Pour appréhender le monde qui vient, il peut donc être utile de réfléchir à d’autres approches et opérations intellectuelles. La première peut être tout simplement de prendre de la distance dans la manière de percevoir le monde et son fonctionnement. La science-fiction offre un matériau propice à ce type d’attitude et il va s’agir ici de montrer que ce matériau peut aussi être incorporé dans un processus de production de connaissance. Ces potentialités ont été pour partie plus ou moins entrevues[5], mais elles méritent d’être pleinement développées.

L’hypothèse centrale fondant et nourrissant mon approche est que la science-fiction représente une façon de ressaisir le vaste enjeu du changement social, et derrière lui celui de ses conséquences et de leur éventuelle maîtrise. Autrement dit, que ce soit sur le versant utopique ou dystopique, ce qui se construit aussi dans ces productions culturelles, c’est un rapport au changement social. La science-fiction offre, certes plus ou moins facilement, des terrains et des procédés pour s’exprimer sur des mutations plus ou moins profondes, plus précisément sur les trajectoires que ces mutations pourraient suivre. Elle constitue une voie par laquelle le changement social se trouve réengagé dans une appréhension réflexive.

C’est parce que le présent contient les conditions de fabrication du futur que l’enjeu est aussi d’être capable de développer une réflexion à rebours. Science et technique ont évidemment des implications politiques, et leurs évolutions potentielles demandent non seulement de maintenir l’attention, mais aussi de garder des prises réflexives sur le champ des possibles. D’où l’intérêt des œuvres de science-fiction pour la pensée politique, ce que j’essaierai d’exposer et d’expliquer en trois étapes à venir prochainement sur ce blog. La première permettra de mettre en évidence le potentiel heuristique de la science-fiction. La deuxième visera à montrer en quoi les récits proposés constituent aussi des dispositifs de problématisation.
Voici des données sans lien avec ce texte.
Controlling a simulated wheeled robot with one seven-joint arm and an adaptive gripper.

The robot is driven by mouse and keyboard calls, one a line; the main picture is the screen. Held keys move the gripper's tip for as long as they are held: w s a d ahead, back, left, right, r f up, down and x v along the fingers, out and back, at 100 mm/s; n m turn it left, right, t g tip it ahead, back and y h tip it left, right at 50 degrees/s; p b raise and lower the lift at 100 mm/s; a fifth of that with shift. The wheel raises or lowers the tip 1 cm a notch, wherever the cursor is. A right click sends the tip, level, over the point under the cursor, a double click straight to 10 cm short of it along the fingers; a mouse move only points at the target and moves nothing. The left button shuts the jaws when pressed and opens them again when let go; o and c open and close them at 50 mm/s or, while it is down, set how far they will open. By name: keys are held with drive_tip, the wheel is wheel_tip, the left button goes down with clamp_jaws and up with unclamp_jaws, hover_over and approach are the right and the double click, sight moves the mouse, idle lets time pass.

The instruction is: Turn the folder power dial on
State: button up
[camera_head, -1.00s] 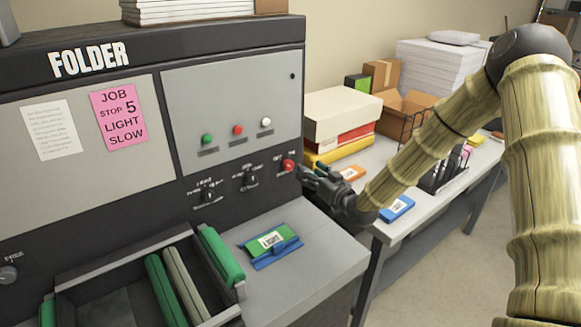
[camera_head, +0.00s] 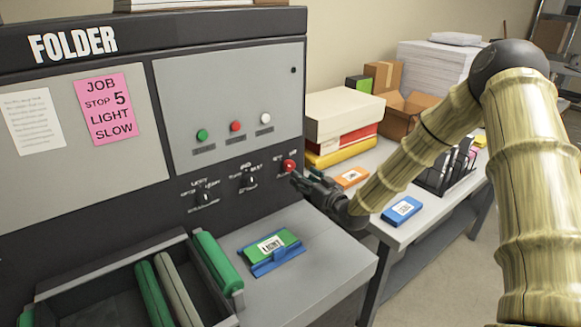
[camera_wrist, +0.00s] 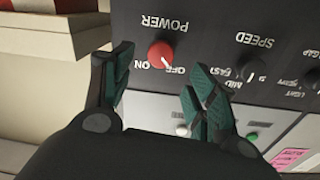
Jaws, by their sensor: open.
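The red power dial (camera_head: 289,166) is at the right end of the folder's dark control strip. In the wrist view, which is upside down, the dial (camera_wrist: 161,54) sits under the word POWER, with OFF and ON labels beside it. Its small light pointer mark seems to lie by OFF. My gripper (camera_head: 297,179) is just in front of and slightly to the right of the dial. In the wrist view my gripper (camera_wrist: 156,73) is open, its dark green fingers apart. The dial shows between and beyond the fingertips, and no contact is visible.
The speed dial (camera_wrist: 252,70) and another black dial (camera_head: 203,196) share the strip. Green, red (camera_head: 235,127) and white buttons are above. A grey shelf (camera_head: 325,246) with a green and blue piece (camera_head: 271,250) lies below. A side table holds boxes (camera_head: 340,113).

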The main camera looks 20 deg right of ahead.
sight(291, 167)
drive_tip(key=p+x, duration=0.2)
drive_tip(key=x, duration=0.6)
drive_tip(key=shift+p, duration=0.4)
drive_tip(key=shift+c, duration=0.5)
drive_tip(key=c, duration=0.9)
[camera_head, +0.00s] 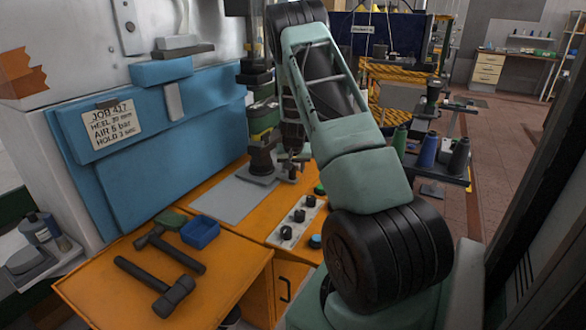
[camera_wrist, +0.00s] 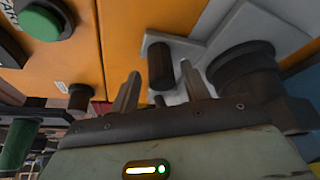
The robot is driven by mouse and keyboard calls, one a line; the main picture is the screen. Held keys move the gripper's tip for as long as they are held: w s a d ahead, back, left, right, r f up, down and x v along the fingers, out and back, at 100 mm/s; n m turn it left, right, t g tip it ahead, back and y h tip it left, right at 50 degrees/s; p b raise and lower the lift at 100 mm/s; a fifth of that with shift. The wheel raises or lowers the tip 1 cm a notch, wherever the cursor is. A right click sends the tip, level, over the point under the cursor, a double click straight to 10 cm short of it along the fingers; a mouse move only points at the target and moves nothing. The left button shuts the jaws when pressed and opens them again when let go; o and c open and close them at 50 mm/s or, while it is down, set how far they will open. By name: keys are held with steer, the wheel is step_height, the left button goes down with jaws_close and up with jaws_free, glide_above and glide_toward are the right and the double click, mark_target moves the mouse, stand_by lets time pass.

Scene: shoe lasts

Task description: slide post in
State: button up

En soulignant que le changement social transparaît ainsi comme un motif latent, la troisième cherchera enfin à préciser comment il est possible de tirer parti des idées avancées sous forme fictionnelle et de les rendre productive du point de vue de la théorie politique.

À suivre…

[1] 1984 de Georges Orwell et Le meilleur des mondes d’Aldous Huxley servent de références classiques. Sur la force philosophique de ces oeuvres dans l’évocation du totalitarisme, voir Michel Freitag, « Totalitarismes : de la terreur au meilleur des mondes », Revue du MAUSS, n° 25, 2005/1, pp. 145-146.
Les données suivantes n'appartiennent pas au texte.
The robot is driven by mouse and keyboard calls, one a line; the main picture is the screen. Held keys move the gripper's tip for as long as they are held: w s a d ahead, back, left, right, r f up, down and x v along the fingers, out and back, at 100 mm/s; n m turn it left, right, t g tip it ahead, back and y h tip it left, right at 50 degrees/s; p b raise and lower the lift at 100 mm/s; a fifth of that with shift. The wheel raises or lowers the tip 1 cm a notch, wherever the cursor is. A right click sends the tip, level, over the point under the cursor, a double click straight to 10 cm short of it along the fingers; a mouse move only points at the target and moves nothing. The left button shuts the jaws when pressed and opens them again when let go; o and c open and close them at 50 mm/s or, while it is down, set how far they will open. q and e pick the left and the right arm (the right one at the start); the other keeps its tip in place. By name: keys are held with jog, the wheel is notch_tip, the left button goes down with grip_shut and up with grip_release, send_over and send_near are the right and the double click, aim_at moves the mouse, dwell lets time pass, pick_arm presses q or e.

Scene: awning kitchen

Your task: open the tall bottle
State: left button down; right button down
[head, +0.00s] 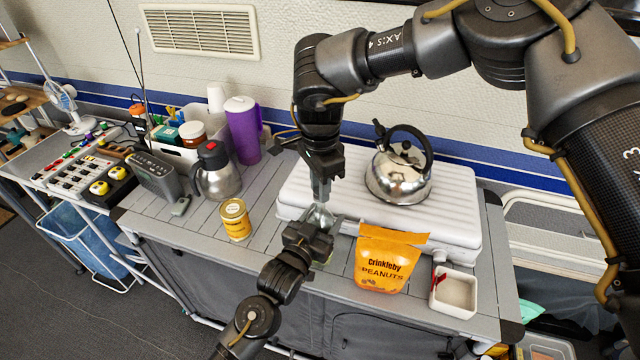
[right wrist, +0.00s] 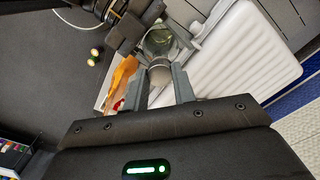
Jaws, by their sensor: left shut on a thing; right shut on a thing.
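The tall bottle is clear glass (head: 320,217) and stands between my two grippers in front of the white folded case. My left gripper (head: 316,232) is shut on its body from the front. My right gripper (head: 321,198) comes from above and is shut on its top. In the right wrist view the bottle's round cap (right wrist: 160,74) sits between the right fingers, with the glass body (right wrist: 160,42) beyond it and my left gripper (right wrist: 130,36) beside it. The grippers hide much of the bottle, so I cannot tell whether the cap is loose.
The white case (head: 300,190) lies behind, with a steel kettle (head: 397,180) on it. An orange peanut bag (head: 385,262) and a white square bowl (head: 455,291) stand to the right. A yellow can (head: 236,220) and a steel flask (head: 217,175) stand to the left.

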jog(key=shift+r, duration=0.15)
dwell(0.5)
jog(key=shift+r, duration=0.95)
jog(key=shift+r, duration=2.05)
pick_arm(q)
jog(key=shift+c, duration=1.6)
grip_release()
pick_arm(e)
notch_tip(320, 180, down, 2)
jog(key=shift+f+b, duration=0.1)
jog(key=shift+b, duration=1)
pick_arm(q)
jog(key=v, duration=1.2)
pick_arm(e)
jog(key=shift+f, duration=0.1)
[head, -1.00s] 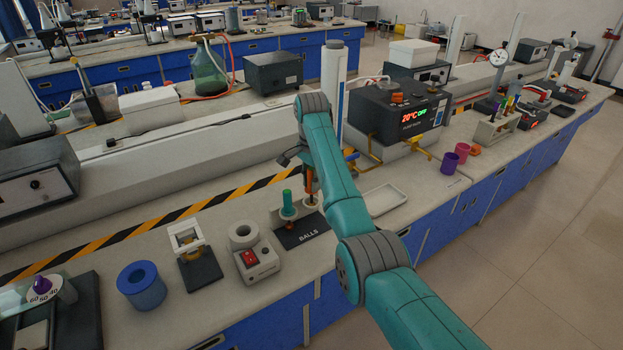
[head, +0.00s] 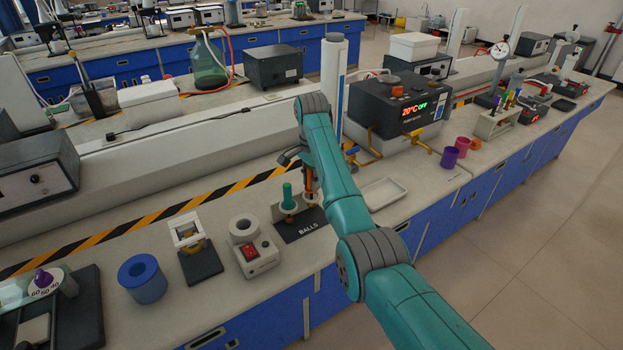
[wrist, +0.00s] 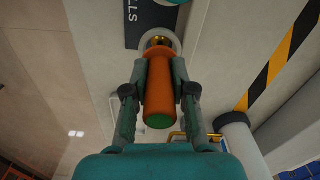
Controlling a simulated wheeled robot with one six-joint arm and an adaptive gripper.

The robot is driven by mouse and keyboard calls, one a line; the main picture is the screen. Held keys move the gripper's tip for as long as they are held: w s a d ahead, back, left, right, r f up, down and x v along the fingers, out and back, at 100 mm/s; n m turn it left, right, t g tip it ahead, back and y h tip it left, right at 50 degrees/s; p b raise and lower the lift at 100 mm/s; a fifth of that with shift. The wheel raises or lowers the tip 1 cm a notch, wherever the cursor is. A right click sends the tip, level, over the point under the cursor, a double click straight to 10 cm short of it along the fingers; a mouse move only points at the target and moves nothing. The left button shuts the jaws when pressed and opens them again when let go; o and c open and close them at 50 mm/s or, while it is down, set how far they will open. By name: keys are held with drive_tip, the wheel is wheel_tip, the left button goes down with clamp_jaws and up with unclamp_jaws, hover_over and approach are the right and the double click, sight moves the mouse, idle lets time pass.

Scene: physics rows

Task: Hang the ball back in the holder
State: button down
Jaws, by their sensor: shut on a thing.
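My gripper (wrist: 158,95) is shut on an orange handle (wrist: 159,75) with a green end cap; it is partly hidden by my arm in the head view. A gold-coloured ball end (wrist: 158,42) shows beyond the handle, at a pale ring of the holder. The holder (head: 301,228) is a dark base marked BALLS with pale rings, on the bench. The held handle (head: 309,183) stands about upright over its right ring. I cannot tell whether the ball rests in that ring. A green-handled ball tool (head: 287,195) stands in the left ring.
A white box with a red switch (head: 253,258) stands left of the holder. A shallow white tray (head: 384,193) lies to its right. A thermostat bath (head: 400,108) with pipes stands behind right. A blue cylinder (head: 142,278) is farther left.

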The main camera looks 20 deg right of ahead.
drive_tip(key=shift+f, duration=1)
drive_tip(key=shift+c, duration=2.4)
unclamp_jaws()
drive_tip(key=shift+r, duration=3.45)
[2] Cf. Hartmut Rosa, « Social Acceleration: Ethical and Political Consequences of a Desynchronized High-Speed Society », Constellations, vol. 10, n° 1, 2003, pp. 3-33.

[3] Cf. Nicholas Gane, « Speed up or slow down? Social theory in the information age », Information, Communication & Society, vol. 9, n° 1, February 2006, pp. 20-38.
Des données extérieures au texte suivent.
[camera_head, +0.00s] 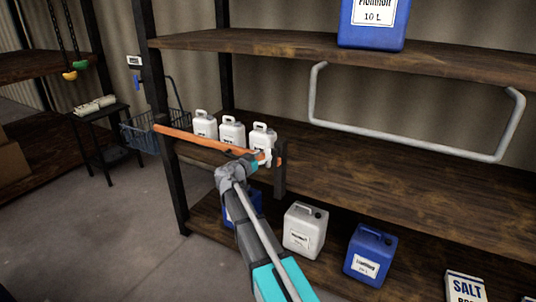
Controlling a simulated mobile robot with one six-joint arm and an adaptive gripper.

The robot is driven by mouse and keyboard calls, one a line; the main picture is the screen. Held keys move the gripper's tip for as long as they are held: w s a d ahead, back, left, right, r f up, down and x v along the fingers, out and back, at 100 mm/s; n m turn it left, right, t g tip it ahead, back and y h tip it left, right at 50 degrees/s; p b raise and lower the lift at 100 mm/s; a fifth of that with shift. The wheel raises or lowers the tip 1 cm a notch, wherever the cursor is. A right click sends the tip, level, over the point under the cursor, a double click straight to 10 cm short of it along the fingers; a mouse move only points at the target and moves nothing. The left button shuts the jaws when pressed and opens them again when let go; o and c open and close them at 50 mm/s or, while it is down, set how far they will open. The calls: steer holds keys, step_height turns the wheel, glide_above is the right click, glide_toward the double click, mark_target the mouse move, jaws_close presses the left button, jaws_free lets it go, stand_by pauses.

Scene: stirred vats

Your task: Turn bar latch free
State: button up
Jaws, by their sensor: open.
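The bar latch, a long orange bar (200,138), runs across the front of the middle shelf, from the dark left post to a short dark post (280,170). It lies nearly level, sloping down to the right in the picture. My gripper (266,157) is at the bar's right end, close to the short post. The gripper is open, small in view and partly hidden by my wrist. I cannot tell whether its fingers touch the bar or are around it. My forearm hides part of the lower shelf.
Three white jugs (232,132) stand behind the bar. A grey U-shaped rail (400,139) hangs under the upper shelf (270,43). Blue and white canisters (303,230) and a salt box (465,288) stand below. A wire basket (140,137) hangs left. The floor (110,230) at left is clear.

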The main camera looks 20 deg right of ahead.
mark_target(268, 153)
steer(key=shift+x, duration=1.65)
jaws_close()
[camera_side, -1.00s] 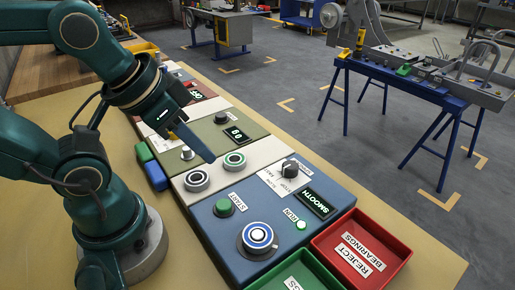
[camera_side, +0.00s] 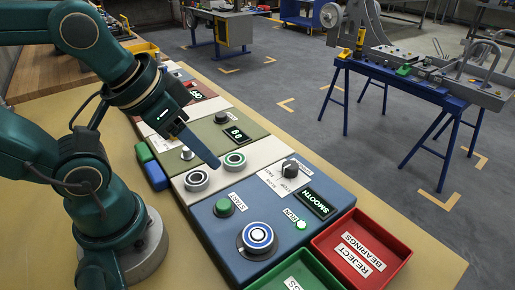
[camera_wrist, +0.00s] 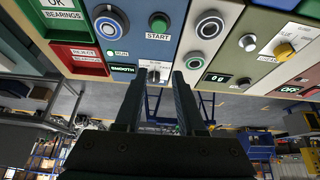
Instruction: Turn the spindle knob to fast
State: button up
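The spindle knob (camera_side: 290,168) is a dark round knob on a white label at the blue panel's far edge. Its label print is too small to read surely, and I cannot tell its pointer direction. In the wrist view the knob (camera_wrist: 154,75) shows between the fingertips. My gripper (camera_side: 214,163) hangs over the panels, left of the knob and apart from it. The wrist view shows my gripper (camera_wrist: 158,78) open and empty, with a gap between its fingers. The display (camera_side: 317,204) reads SMOOTH, and the RUN lamp (camera_side: 301,225) glows green.
The blue panel also carries a green START button (camera_side: 223,207) and a blue-and-white ringed disc (camera_side: 257,237). Two ringed round parts (camera_side: 235,160) lie near my fingertips. A red REJECT BEARINGS tray (camera_side: 385,268) and a green tray (camera_side: 296,276) stand in front.

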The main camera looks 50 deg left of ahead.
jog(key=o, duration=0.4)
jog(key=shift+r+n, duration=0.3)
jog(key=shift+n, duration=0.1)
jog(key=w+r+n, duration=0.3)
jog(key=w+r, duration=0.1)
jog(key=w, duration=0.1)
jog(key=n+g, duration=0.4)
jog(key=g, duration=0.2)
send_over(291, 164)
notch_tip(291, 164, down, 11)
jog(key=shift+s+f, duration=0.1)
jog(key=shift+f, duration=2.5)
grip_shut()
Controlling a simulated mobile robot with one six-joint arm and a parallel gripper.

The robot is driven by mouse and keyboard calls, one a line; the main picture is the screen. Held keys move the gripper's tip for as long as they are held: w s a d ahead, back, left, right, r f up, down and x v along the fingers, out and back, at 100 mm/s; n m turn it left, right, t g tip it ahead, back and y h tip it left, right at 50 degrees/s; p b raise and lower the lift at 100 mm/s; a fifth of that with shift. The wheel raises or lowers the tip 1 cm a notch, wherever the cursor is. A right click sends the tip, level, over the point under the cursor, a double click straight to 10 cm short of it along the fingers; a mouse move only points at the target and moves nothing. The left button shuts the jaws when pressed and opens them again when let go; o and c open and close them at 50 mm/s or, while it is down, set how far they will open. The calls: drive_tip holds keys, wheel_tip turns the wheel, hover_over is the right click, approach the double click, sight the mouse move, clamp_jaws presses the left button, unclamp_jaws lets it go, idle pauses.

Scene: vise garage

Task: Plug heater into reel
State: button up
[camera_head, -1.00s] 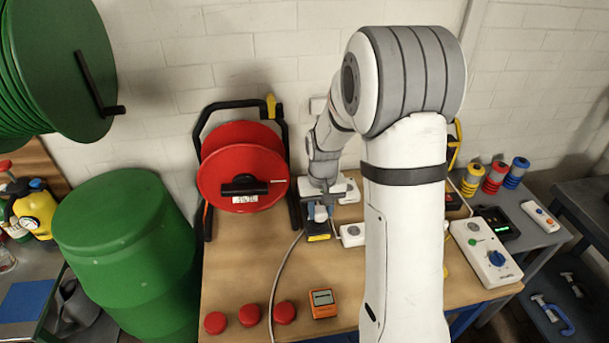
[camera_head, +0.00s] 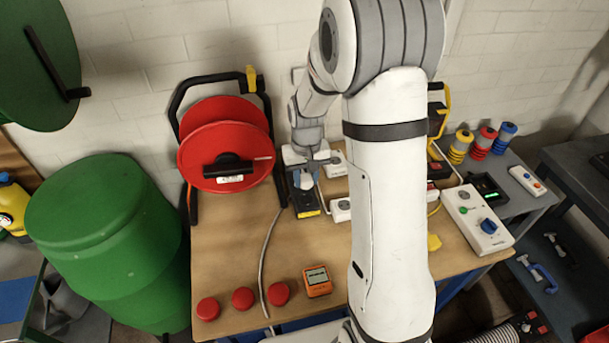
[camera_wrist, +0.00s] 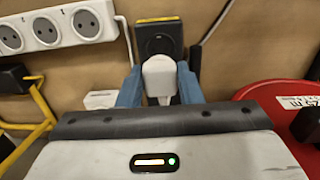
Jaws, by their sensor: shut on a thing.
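My gripper (camera_wrist: 160,88) is shut on a white plug (camera_wrist: 160,76), one blue finger on each side. In the wrist view the plug overlaps the near part of a black box (camera_wrist: 158,42) with a yellow edge. I cannot tell whether the plug is seated in it. In the head view my gripper (camera_head: 303,180) is at this box (camera_head: 307,204), just right of the red cable reel (camera_head: 225,150) in its black frame. The reel's edge also shows in the wrist view (camera_wrist: 270,93). A pale cable (camera_head: 266,262) runs from near the box to the table's front. I cannot make out the heater.
A white socket strip (camera_wrist: 62,25) lies beside the black box. An orange meter (camera_head: 317,282) and red discs (camera_head: 242,298) lie at the table's front. A white control box (camera_head: 477,220) stands right. A green barrel (camera_head: 110,240) stands left of the table.

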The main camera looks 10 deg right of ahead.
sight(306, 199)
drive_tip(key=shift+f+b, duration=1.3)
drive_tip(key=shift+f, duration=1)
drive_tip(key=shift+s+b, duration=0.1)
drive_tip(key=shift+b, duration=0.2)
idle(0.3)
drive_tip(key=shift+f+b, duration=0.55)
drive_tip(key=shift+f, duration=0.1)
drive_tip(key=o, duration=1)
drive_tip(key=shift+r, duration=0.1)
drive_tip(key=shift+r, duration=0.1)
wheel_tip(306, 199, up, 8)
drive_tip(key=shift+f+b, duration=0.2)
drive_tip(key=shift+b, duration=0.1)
[4] Comme le fait remarquer Cynthia Selin : « sociologic tools readily equip scholars to look at the future in terms of how various people today talk about tomorrow; but they do not enable taking the social reality of futures seriously » (« The Sociology of the Future: Tracing Stories of Technology and Time », Sociology Compass, 2/6, 2008, p. 1882).

[5] Sur l’utilisation du film Blade Runner, inspiré du romancier américain Philip K. Dick, comme source de réflexion sur la nature humaine et comme incitation à un passage de la théorie politique par le cinéma, voir par exemple Douglas E. Williams, « Ideology as Dystopia: An Interpretation of Blade Runner », International Political Science Review, vol. 9, n° 4, 1988, pp. 381-394.